How Youtube is changing the way people read books

If you like reading and want to read in French but are really not sure which book to choose, worry not. Help is at hand. Simply turn to Youtube and watch videos made by one of the 500 or so Booktubers, or Booktubeuses in French, who are keen to spread their passion for the written word.

The phenomenon began in Anglophone and Spanish-speaking countries but is now thriving in France.

Most are young women in their twenties and four of them, with between 20,000 and 57,000 followers each, have become good friends and appear regularly at book fairs, where publishers have recognised their role in encouraging the public, and especially young people to read.

Le Salon du Livre et de la Presse held every spring in Geneva is the second largest French-language book fair in the world.

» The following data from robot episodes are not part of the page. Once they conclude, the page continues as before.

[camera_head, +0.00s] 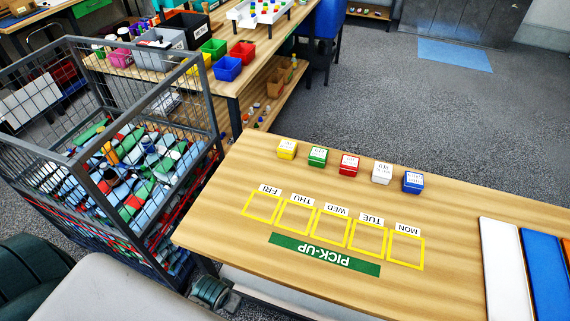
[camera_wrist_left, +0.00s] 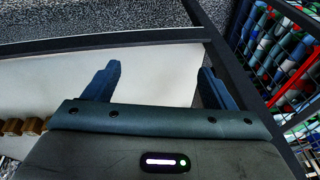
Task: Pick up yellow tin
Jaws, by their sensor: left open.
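The yellow tin (camera_head: 287,149) stands upright on the wooden table (camera_head: 210,232), at the left end of a row of tins along its far edge. It has a white label on top. In the left wrist view my left gripper (camera_wrist_left: 158,82) is open, its two dark fingers spread wide with nothing between them. Below it lies a white surface (camera_wrist_left: 150,75), and the yellow tin is not in that view. Neither gripper's fingers show in the head view, so my right gripper is not in view.
Green (camera_head: 317,156), red (camera_head: 349,164), white (camera_head: 382,173) and blue (camera_head: 412,181) tins stand right of the yellow one. Yellow-outlined day squares (camera_head: 367,238) lie empty in front. A wire cage (camera_head: 213,100) full of items stands left, close to the table.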

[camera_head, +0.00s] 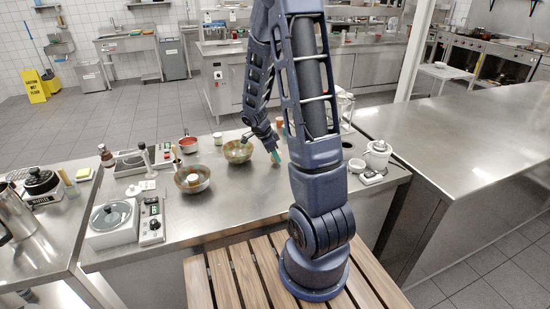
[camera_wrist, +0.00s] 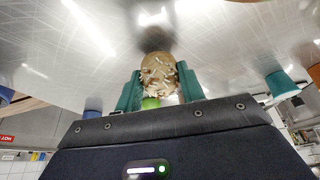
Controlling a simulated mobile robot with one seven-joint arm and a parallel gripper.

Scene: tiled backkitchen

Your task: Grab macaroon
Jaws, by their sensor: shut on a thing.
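The macaroon (camera_wrist: 157,70), a round tan piece with pale flakes on it, sits between the teal fingers of my gripper (camera_wrist: 160,84) in the wrist view. The fingers are shut on it, one on each side. A small green thing (camera_wrist: 150,103) shows just below it in the wrist view; I cannot tell what it is. In the head view my gripper (camera_head: 276,157) is over the metal counter, to the right of a patterned bowl (camera_head: 238,153). The macaroon cannot be made out in the head view.
A second bowl (camera_head: 192,181), a red pot (camera_head: 188,145), a lidded cooker (camera_head: 111,221) and a digital device (camera_head: 151,226) stand on the counter's left part. A white jar (camera_head: 377,156) stands at the right. The counter's front middle (camera_head: 245,195) is clear.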

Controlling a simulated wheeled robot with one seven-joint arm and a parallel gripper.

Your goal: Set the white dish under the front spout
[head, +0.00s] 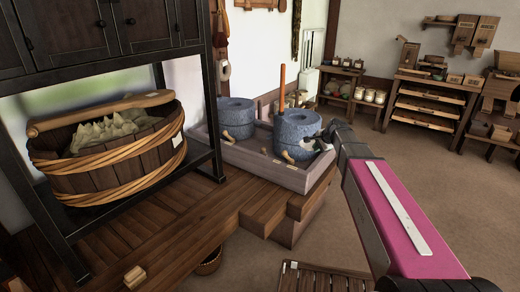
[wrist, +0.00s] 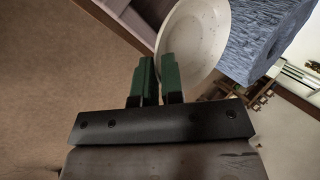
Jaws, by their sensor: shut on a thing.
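The white dish (wrist: 197,38) shows large in the wrist view, its rim between the two green fingertips of my gripper (wrist: 158,66). My gripper is shut on that rim. In the head view the dish (head: 309,146) is a small pale patch at the right side of the front quern (head: 297,127), partly hidden by my gripper (head: 322,143). The front quern is a blue-grey stone with an upright orange-brown handle (head: 282,88). Its small tan spout (head: 287,156) points down toward the trough, to the left of the dish. The blue stone (wrist: 262,38) is close beside the dish in the wrist view.
A second quern (head: 236,117) with its own spout (head: 228,136) stands farther left in the same grey wooden trough (head: 262,164). A wooden tub (head: 105,160) of pale meal sits left. Shelves (head: 430,103) stand at the back right. The floor on the right is clear.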

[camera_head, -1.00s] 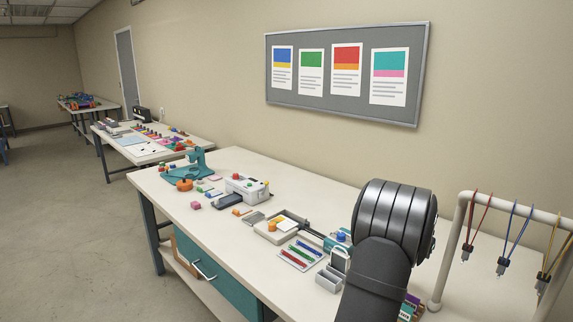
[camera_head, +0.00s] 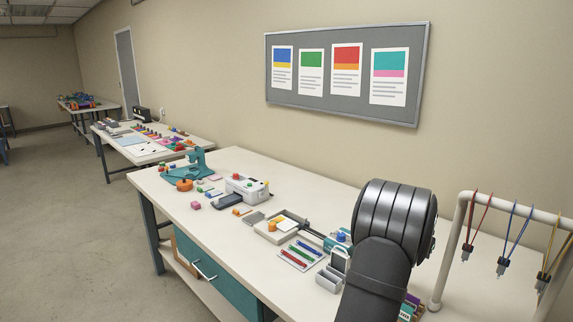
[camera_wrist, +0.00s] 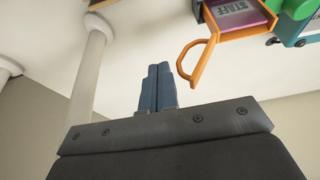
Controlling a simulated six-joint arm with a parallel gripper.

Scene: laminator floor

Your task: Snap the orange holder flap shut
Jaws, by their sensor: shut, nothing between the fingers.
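The orange holder (camera_wrist: 243,33) is at the upper right of the wrist view, with a purple card marked STAFF (camera_wrist: 238,14) in it. Its orange flap (camera_wrist: 193,62) is a looped frame that swings out from the holder's near left corner and stands open. My gripper (camera_wrist: 158,70) shows in the wrist view with its two blue fingers shut together and nothing between them. The fingertips are left of the flap, with a small gap in the picture; I cannot tell the depth between them. In the head view my arm hides the gripper and the holder.
A green part (camera_wrist: 298,8) and a teal device (camera_wrist: 297,30) are close beside the holder. A pale rack post (camera_wrist: 88,70) rises left of my fingers; the rack (camera_head: 452,235) with hanging cables is right of my arm in the head view.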

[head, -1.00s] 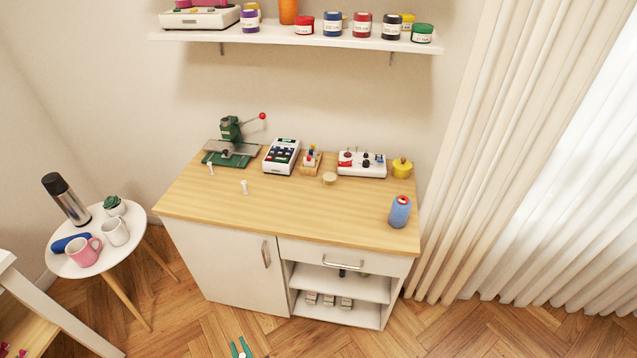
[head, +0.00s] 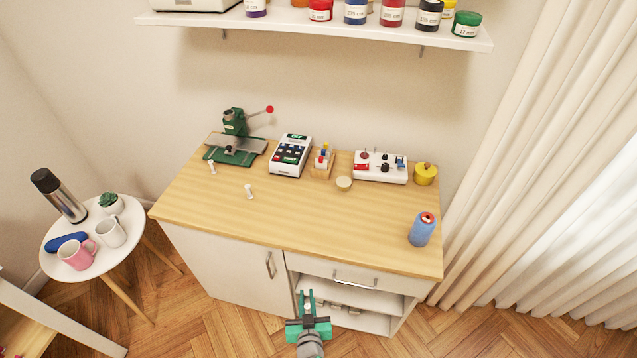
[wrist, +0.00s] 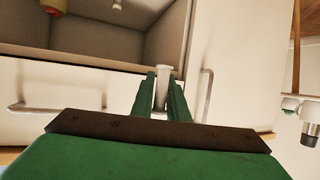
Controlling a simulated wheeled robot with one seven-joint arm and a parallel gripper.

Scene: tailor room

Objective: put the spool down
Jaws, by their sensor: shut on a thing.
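My gripper (head: 306,296) is in front of the cabinet, by the open shelves below the drawer and lower in the picture than the tabletop. It is shut on a small white spool (wrist: 162,82), which stands up between the green fingers in the wrist view. In the head view the held spool is too small to make out clearly. Two similar white spools (head: 249,191) (head: 212,167) stand apart on the left part of the wooden tabletop (head: 330,220).
A green press (head: 236,140), a calculator-like device (head: 291,155), a white box with knobs (head: 381,166), a yellow pot (head: 425,174) and a blue can (head: 422,229) stand on the tabletop. Its middle and front are clear. Door handle (head: 270,265) and drawer handle (head: 355,282) stick out.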

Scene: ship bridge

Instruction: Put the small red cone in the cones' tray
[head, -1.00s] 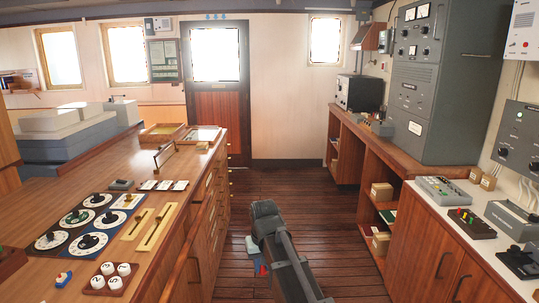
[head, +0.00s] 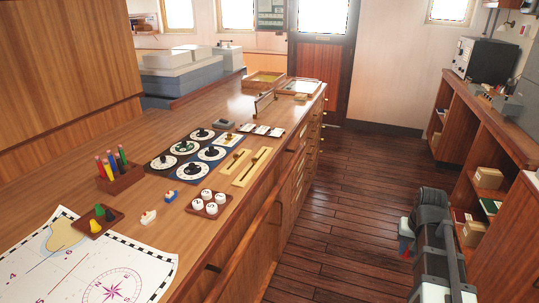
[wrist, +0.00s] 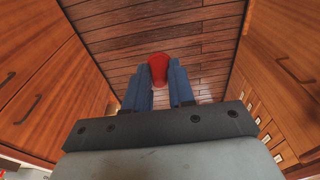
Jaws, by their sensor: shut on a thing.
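The small red cone (wrist: 159,66) is between the blue fingers of my gripper (wrist: 160,82) in the wrist view, with wooden floor beyond it. In the head view my gripper (head: 405,237) hangs over the floor at the lower right, with a bit of red (head: 403,247) showing by the fingers. The cones' tray (head: 111,224) is a small brown tray on the left desk by the chart. My gripper is far to the right of the tray, beyond the desk's edge.
The wooden desk (head: 215,110) carries a pen holder (head: 120,180), a tray of white round pieces (head: 209,203), a blue dial panel (head: 187,160), small blocks and a chart (head: 120,268). Open floor (head: 335,205) lies between the desk and the right shelves (head: 490,179).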

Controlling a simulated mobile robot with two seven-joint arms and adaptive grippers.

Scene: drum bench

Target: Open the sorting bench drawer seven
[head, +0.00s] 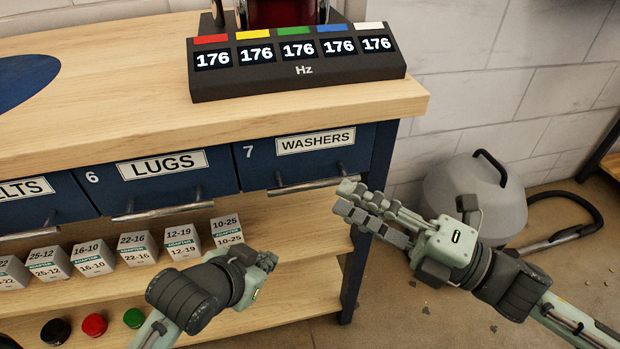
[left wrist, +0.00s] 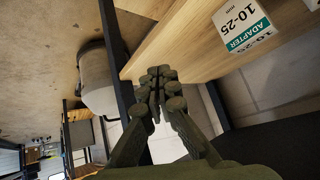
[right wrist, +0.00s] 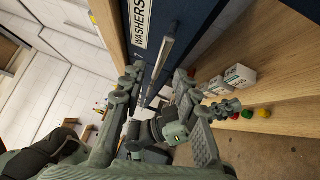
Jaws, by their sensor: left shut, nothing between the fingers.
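Drawer seven (head: 306,156) is a dark blue front marked 7 and WASHERS, at the right end of the bench. It looks shut. Its bar handle (head: 308,187) runs along the lower edge, and also shows in the right wrist view (right wrist: 166,52). My right gripper (head: 350,203) is just right of and below the handle's right end. In the right wrist view its fingers are spread on either side of the handle's line, with nothing between them; contact cannot be told.
Drawer six (head: 156,180), marked LUGS, is to the left. Adapter boxes (head: 180,242) line the shelf below. A frequency display (head: 297,66) stands on the bench top (head: 100,110). A grey vacuum-like canister (head: 465,192) is on the floor at right.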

Organiser Laetitia Abdoolraman says booktubers are becoming increasingly important in the literary world: “We invite them so that they can interview authors who they will then talk about in their videos and spread the word about these writers. They now have a real role to play and though this isn’t talked about openly they can touch audiences which traditional media cannot.”

The four booktubers at Geneva this year call themselves Nine, Margaud Liseuse, Moody Take a Book, and Bulledop.

Bulledop is the youtube name for 25-year-old Emilie Coissard who comes from Annecy, Haute Savoie. She did not start reading until she was in her first year at Lycée but became such a big fan that she studied literature at University and then worked in a book shop until her Youtube site - - became so popular that, a year ago, she started earning her living solely through being a Booktuber.

As well as making her videos she visits schools, bookshops and literary festivals all over France, Switzerland and she has even been to Canada.

“It was my French teacher who introduced me to the world of books”, Emilie told Connexion. “As my friends weren’t interested in my new passion I wanted to share it with other people and so started a blog and quickly moved on to making videos.”

She said she did not expect her videos to do so well: “I was really surprised when I began to get such a big following. I have been doing it for five years now and my aim is to introduce people to reading and show them the pleasure you can get from a book.”

She makes regular videos in which she talks about the books she has enjoyed that month, what to take on holiday, her top five classics or her favourite characters for example: “I don’t want to be a literary critic, I don’t think there’s really a name for what I do but I think it is more like describing a book and trying to make people want to read it.

“I like all types of books, though crime fiction is my least favourite. I have followers of all ages though many are young. I think young people read a lot, possibly more than older people. Series are a big favourite, so you can get totally immersed in a new world.”

She is from the Harry Potter era and when she goes into schools she asks pupils if they have read the books: “Often they say they’ve only watched the films and I tell them that if they go on to read the books they’ll get so much more out of the experience because the whole story can’t be told in a film.

“I love living from my passion. The only problem is that now I am so busy I have less time to read – but I make sure I read in bed at night.”

Publishers are also keen to send her books to review: “I ask them to send me the catalogue so that I can see what I might be interested in because one of my greatest pleasures is going to book shops and talking to the staff so I prefer to buy my own.”